This AVX2 intrinsic function `_mm256_fmadd_ps` processes twenty-four `float`s, but it doesn't map to a single instruction. Instead, it executes three instructions: `vfmadd132ps`, `vfmadd213ps`, and `vfmadd231ps`. Despite this, it executes quickly and it's much faster than looping through the individual elements.

Despite the power of Intel's intrinsics, they make many programmers nervous. This is usually for two reasons.
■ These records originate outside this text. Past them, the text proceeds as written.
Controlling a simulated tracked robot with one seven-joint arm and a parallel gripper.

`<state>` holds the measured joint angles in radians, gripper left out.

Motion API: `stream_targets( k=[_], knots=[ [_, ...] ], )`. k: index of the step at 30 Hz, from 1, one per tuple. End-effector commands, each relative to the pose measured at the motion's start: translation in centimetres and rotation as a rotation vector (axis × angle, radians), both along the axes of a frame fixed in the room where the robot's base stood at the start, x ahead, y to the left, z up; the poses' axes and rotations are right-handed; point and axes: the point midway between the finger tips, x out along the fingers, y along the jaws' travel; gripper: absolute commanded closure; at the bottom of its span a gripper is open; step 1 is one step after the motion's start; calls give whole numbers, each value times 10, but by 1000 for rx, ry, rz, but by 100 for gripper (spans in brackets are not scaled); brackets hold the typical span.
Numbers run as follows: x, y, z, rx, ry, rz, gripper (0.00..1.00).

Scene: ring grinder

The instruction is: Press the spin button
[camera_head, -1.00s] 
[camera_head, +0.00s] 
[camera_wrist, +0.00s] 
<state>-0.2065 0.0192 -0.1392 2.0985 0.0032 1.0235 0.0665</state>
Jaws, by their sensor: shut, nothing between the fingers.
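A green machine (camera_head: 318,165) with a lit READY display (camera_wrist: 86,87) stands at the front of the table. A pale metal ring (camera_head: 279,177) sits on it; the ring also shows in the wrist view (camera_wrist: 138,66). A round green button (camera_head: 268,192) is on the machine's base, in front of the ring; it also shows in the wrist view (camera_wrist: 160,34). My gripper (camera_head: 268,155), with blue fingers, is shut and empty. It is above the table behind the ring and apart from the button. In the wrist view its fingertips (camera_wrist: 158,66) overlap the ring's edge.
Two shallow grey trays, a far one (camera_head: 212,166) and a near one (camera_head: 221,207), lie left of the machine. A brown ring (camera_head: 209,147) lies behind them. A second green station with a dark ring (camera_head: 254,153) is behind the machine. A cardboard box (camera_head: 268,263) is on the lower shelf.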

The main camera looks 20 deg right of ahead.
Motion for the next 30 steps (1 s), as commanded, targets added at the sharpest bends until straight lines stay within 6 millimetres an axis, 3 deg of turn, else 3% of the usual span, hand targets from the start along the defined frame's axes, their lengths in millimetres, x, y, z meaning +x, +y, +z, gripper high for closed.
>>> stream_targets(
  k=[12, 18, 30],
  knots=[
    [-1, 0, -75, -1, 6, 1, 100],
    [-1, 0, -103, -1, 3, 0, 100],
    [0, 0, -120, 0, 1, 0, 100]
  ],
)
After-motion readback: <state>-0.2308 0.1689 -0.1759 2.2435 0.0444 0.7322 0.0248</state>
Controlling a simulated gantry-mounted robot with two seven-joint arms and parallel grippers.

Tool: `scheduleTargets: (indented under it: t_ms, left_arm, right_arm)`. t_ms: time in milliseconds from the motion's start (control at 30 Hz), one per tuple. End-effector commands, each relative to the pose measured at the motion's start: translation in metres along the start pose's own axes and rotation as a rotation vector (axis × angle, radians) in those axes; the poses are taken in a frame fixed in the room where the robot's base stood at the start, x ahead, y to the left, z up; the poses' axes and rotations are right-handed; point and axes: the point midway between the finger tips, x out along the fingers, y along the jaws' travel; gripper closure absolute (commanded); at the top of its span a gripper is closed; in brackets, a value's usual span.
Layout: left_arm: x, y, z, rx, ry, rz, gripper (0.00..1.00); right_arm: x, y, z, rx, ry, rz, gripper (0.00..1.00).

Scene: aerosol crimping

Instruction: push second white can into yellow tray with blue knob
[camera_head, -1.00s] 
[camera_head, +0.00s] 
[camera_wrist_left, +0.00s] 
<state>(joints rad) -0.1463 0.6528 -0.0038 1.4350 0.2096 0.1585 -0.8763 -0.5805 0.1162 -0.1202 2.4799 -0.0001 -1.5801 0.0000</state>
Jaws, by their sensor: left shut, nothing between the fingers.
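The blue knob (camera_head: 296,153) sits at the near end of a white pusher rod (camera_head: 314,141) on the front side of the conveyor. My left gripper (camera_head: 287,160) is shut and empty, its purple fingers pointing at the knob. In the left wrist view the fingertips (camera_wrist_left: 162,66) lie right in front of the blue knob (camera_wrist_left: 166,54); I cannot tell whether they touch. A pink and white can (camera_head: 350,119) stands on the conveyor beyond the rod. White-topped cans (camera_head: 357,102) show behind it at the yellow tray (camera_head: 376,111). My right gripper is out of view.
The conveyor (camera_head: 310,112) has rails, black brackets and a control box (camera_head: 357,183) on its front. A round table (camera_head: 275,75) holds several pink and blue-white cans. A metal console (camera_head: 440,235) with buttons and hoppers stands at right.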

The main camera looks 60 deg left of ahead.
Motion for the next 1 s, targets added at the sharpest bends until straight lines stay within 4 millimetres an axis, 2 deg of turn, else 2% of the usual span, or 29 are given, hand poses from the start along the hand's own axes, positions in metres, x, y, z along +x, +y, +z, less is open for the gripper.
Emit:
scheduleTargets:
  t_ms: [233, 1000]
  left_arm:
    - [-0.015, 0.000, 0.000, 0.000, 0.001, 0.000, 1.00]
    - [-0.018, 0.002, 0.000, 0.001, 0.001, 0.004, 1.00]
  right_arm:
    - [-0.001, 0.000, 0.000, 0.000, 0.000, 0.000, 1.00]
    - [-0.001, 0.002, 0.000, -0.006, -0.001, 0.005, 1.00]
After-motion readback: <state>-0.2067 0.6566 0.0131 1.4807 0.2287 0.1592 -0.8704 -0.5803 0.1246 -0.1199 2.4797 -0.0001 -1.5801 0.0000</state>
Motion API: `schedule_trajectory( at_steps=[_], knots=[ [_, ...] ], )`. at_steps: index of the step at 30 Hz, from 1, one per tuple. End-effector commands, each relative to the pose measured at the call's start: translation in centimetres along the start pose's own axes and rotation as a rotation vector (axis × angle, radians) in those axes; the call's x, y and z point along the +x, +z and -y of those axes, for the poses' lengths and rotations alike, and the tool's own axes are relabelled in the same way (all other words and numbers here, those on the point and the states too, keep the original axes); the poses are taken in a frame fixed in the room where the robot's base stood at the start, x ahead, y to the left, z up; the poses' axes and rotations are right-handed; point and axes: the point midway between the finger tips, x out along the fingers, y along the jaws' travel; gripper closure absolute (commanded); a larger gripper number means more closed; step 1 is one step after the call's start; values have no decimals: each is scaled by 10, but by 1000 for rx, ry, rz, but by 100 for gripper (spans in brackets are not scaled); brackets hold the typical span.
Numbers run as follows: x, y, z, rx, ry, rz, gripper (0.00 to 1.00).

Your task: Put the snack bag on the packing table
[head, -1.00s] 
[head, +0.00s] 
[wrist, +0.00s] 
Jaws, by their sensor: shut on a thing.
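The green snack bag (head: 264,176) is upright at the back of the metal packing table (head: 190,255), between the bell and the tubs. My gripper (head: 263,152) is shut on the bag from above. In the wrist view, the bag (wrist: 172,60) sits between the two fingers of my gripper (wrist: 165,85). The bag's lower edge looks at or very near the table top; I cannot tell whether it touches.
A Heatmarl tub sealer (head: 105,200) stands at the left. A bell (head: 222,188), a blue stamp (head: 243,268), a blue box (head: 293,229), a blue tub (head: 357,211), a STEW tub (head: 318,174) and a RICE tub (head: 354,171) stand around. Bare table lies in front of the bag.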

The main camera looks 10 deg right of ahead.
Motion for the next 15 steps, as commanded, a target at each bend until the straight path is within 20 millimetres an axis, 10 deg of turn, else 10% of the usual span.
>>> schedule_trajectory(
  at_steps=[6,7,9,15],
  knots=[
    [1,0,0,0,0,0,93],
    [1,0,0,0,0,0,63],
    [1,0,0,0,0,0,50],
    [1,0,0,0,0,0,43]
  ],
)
First, the data types have strange names like `__m256`. Second, the functions have strange names like `_mm256_fmadd_ps`. Therefore, before I discuss the intrinsic functions in detail, I want to discuss Intel's data types and naming conventions.

3. Fundamentals of AVX Programming

Most of this article focuses on the math-related intrinsic functions provided by AVX and AVX2. But before looking at the functions, it's important to understand three points:

• Data types
• Function naming conventions
• Compiling AVX applications

This section touches on each of these points and provides a simple application that subtracts one vector from another.

3.1  Data Types

A few intrinsics accept traditional data types like `int`s or `float`s, but most operate on data types that are specific to AVX and AVX2. There are six main vector types and Table 1 lists each of them.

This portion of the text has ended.